Martin Luther gilt als ein Held der moralischen Gesinnung. Er proklamierte die Notwendigkeit einer gegenseitigen Verantwortung und regte zum selbstbewussten Denken des Neuen an.

Der Philosoph Friedrich Nietzsche forderte, die Geschichte Luthers solle auf eine andere Weise erzählt werden. Er formulierte dies in seiner Schrift Genealogie der Moral [III, § 19] und stellte darin eine Frage, die er selbst nicht zu beantworten wagte: „Was würde man erst beginnen, wenn uns Jemand diese Bewegung [die Reformation] einmal anders erzählte, wenn uns einmal ein wirklicher Psycholog einen wirklichen Luther erzählte (…)?“ Die großen Nietzsche-Leser der folgenden Generation, Georg Simmel, Thomas Mann, Max Weber und Ernst Troeltsch, nahmen die Herausforderung an. Angeregt von Nietzsches Spätwerk analysierten sie den Geist der Reformation. Im Verlauf ihrer jeweiligen Auslegungen sahen sie Nietzsche als Endpunkt jenes historischen und intellektuellen Prozesses an, der mit Luther begonnen hatte.

Verschiedenste Lesarten

Worum ging es den Nietzsche-Lesern in diesen ersten Jahrzehnten des 20. Jahrhunderts? Worin bestand der moralische Wert ihrer Lehren? Und inwiefern hatte das alles mit Luther zu tun? Jeder dieser Nietzsche-Leser sollte ein Element aus der moralischen Begrifflichkeit  hervorheben: Simmel würde von der tragischen Form als produktives Erarbeiten eines Schuldbewusstseins reden; Thomas Mann würde den Widerstand gegen das Unmittelbare, gegen das Einfache und Spontane als eine grundlegende ethische Kraft hervorheben; und Weber würde – mit seiner scharfen Urteilskraft – die Wechselbeziehungen zwischen einer Gesinnungsethik und einer Verantwortungsethik zu unterscheiden wissen. Mit all diesen Lesarten traten die zentralen Elemente einer moralischen Erörterung hervor, denn die Sichtweisen ergänzen einander. Betrachtet man sie mit dem gegebenen Abstand, wird erkennbar, dass es sich um die Errungenschaften eines einheitlichen Prozesses der subjektiven Rationalisierung im Verlauf der Geschichte des Abendlands handelt.

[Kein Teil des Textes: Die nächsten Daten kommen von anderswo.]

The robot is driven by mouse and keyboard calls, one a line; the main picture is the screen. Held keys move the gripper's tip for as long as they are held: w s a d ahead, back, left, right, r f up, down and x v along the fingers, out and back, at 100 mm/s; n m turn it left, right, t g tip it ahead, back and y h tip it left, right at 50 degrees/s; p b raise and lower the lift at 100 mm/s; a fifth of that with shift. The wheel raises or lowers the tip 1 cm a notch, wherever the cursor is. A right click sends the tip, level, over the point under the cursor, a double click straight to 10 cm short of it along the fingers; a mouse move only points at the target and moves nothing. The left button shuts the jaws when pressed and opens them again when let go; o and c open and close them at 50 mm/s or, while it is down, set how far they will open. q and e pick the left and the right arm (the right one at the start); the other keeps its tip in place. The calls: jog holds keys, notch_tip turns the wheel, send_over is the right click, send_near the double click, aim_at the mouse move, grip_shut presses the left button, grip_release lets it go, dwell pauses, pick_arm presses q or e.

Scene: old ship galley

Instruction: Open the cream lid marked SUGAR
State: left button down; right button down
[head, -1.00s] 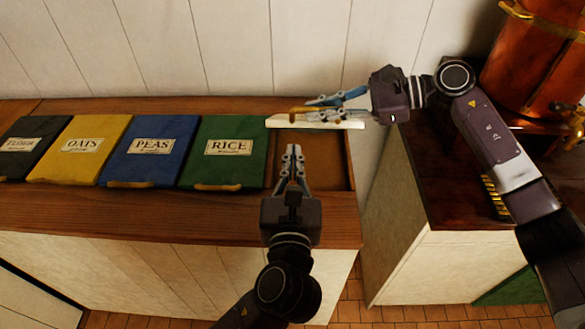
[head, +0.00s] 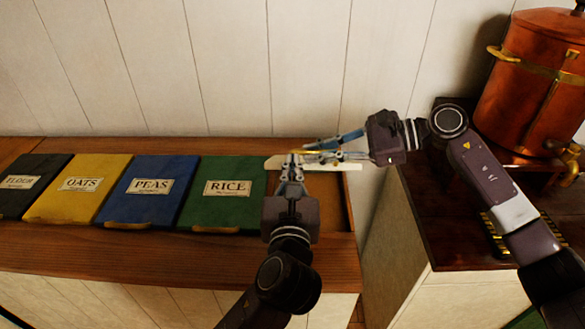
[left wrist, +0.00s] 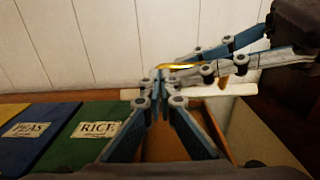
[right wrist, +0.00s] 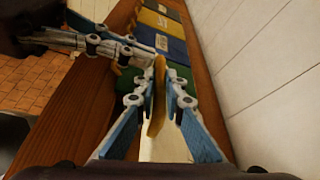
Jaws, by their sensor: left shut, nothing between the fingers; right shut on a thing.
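The cream lid (head: 349,167) is raised at the right end of the row of lids, seen nearly edge-on as a thin strip; its label is hidden. The open compartment below it shows a brown wooden inside (head: 325,205). My right gripper (head: 309,152) is shut on the lid's brass handle (left wrist: 188,67). The handle also shows between its fingers in the right wrist view (right wrist: 156,95), with the cream surface below. My left gripper (head: 291,157) is shut and empty over the compartment, its tips close to the lid's left part and handle. I cannot tell whether they touch.
Shut lids marked RICE (head: 222,194), PEAS (head: 149,190), OATS (head: 78,188) and a dark one (head: 25,184) lie to the left. A plank wall (head: 200,70) stands behind. A copper boiler (head: 525,85) stands on the dark counter at right.

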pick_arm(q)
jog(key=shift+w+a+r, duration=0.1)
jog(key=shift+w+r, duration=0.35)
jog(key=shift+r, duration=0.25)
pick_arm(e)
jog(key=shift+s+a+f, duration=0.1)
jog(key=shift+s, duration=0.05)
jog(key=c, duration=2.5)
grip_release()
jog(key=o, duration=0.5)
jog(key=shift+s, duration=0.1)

Tatsächlich durchzieht die Frage nach dem Schuldbewusstsein das zivilisatorische Voranschreiten vom alten Israel bis in die globalisierte Gegenwart. Es ist an den  Evolutionsprozess der jüdisch-christlichen Kultur von der Bewegung der Propheten bis zur Gründung des Christentums gebunden, von Luther bis zur Psychoanalyse.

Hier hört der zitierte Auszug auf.